Then go the "non-linear programming problems" (one more source of the acronym NLP, and with an even more meaningless use of the word "programming"). Here the non-linear function itself can have multiple minimums and maximums, plus there still is the boundary. The boundary, by the way, can now have non-linear inequalities too, and is the more difficult part of the problem. So the problem adds the part of finding the function extremums and deciding if they are in the right direction and inside the boundaries, while the part of finding the lowest (or highest) point on the boundary still remains similar to the linear programming, only is more difficult now. Now there is no easy assumption that we're always going in the same direction downhill along the boundary, so the solution is to find all the interesting points, compare them, and find the global extremum(s). And people have figured out how to find these interesting points on the boundaries, it's called the "KKT conditions" (KKT are the initials of the three authors). It's essentially looking for where the function is going down (for minimization) when nearing the boundary, and its gradient is exactly perpendicular to the boundary. The "exactly perpendicular" gives the lowest point. Although the corners where multiple boundaries intersect represent the whole range of gradients that lies between the gradients of boundary functions intersecting at this point, and the function matching any value from this range indicates a local minimum. But this all requires analytical computations of gradients and second gradients (AKA Hessians), and then analytically solving systems of inequalities on them, and none of this is easy to do.
So here enter the methods like the gradient descent. The idea there is that if the function has no local minimums, we can find the direction in which the function grows the fastest (i.e. the gradient) and go in the opposite direction to find the global minimum (if there are multiple local minimums, we would find one of them, not necessarily the best one).
Here an interesting question is, how far should we go on each step? If we go too far, we'll overshoot the minimum. If we go not far enough, we'll have to make a lot of steps, computing the gradient on every step, which is slow. And here is the most interesting part: even if we take the perfect step that gets us to the minimum in the direction of the gradient (which is possible to compute analytically for the quadratic functions using the Newton's method), that generally won't be the global minimum. As it turns out, the gradients in general don't give the direction to the global minimum. It gets us to some "trough" that leads towards the minimum but usually this trough is curved.
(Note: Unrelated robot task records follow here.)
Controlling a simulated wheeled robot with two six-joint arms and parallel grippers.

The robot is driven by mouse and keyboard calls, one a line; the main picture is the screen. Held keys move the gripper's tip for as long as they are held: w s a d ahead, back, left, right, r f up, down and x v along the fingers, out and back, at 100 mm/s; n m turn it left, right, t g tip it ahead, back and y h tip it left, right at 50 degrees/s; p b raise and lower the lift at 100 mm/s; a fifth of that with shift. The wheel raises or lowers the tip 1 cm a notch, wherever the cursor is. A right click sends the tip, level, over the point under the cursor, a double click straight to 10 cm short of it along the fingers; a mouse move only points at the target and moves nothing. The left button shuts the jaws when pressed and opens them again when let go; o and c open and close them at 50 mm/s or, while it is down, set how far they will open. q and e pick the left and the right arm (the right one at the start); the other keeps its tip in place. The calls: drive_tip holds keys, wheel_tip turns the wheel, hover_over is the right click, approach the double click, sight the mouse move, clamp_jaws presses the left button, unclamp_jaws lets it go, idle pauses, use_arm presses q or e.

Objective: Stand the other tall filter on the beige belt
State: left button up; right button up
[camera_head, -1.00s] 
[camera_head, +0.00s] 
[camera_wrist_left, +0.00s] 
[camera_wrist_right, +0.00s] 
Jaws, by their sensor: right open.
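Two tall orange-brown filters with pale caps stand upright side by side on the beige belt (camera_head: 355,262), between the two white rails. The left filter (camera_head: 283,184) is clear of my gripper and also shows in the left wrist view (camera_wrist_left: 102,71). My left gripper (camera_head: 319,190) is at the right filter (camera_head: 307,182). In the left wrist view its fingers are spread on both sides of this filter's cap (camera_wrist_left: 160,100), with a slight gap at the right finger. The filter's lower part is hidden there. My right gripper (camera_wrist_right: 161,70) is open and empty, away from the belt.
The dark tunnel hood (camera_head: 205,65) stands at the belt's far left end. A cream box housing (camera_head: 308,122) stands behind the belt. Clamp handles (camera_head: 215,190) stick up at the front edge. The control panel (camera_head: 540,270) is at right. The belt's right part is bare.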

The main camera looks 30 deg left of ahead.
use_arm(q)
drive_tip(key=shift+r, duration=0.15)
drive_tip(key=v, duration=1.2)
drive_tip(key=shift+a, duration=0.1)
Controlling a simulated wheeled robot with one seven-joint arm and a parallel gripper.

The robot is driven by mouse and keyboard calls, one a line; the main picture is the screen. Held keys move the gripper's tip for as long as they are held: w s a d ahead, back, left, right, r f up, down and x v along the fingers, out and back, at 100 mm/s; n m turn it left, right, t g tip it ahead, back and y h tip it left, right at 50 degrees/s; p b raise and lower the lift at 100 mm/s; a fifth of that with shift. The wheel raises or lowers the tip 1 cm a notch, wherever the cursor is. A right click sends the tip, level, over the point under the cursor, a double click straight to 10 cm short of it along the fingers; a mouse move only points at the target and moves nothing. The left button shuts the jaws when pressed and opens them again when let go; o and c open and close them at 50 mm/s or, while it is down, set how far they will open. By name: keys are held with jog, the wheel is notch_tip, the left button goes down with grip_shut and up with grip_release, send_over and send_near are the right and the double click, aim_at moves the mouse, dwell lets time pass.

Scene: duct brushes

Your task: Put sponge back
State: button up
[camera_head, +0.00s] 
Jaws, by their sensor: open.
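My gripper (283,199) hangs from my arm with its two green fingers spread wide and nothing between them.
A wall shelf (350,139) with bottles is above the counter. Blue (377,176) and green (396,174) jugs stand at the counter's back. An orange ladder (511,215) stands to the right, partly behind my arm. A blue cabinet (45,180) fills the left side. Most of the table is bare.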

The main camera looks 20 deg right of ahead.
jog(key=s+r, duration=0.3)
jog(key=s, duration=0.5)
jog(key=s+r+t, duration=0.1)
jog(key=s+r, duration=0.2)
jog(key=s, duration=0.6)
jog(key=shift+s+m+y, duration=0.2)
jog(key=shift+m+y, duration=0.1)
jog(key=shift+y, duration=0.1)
And moreover, the local minimum in the direction of gradient (i.e. if the original function represents a 3-D shape, cutting in the direction of the gradient would give us a 2-D vertical slice) won't even be at the "bottom of the trough". So then if we take the second perfect step after the first perfect step, it will go at a right angle to the first one (there is a reason and a proof to this) and overshoot the "bottom of the trough" again. So the path becomes a zigzag, with smaller and smaller steps as we near the minimum (and never quite reach it).
How about we take the direction from two steps together and continue there? As it turns out, this still won't necessarily get us to the global minimum either, if the trough curves as it usually does. But we'll end up with a longer step that will be followed by a shorter perpendicular step, ad so on. We can try to correct by adding up again, which will keep the steps in the continuation direction longer again. This is the idea behind the "momentum gradient descent", where we keep the "momentum of inertia" from the previous steps, sort of imitating a ball rolling down a hilly landscape. It still will be making shorter and shorter meaningful steps as we get closer to the minimum (as the ball slows down when it nears the low spot), but at least it auto-adapts by growing the step size as necessary at the start, building up the longer steps out of the too-short fixed ones, so we can skip the complex computations of the Newton method and just err on the short side when selecting the step size. The momentum methods still work better with the basic step size that is closer to optimum (very short basic steps cause it to "circle the drain" around the optimum a lot), but still the difference is not as tremendous as with the plain gradient descent.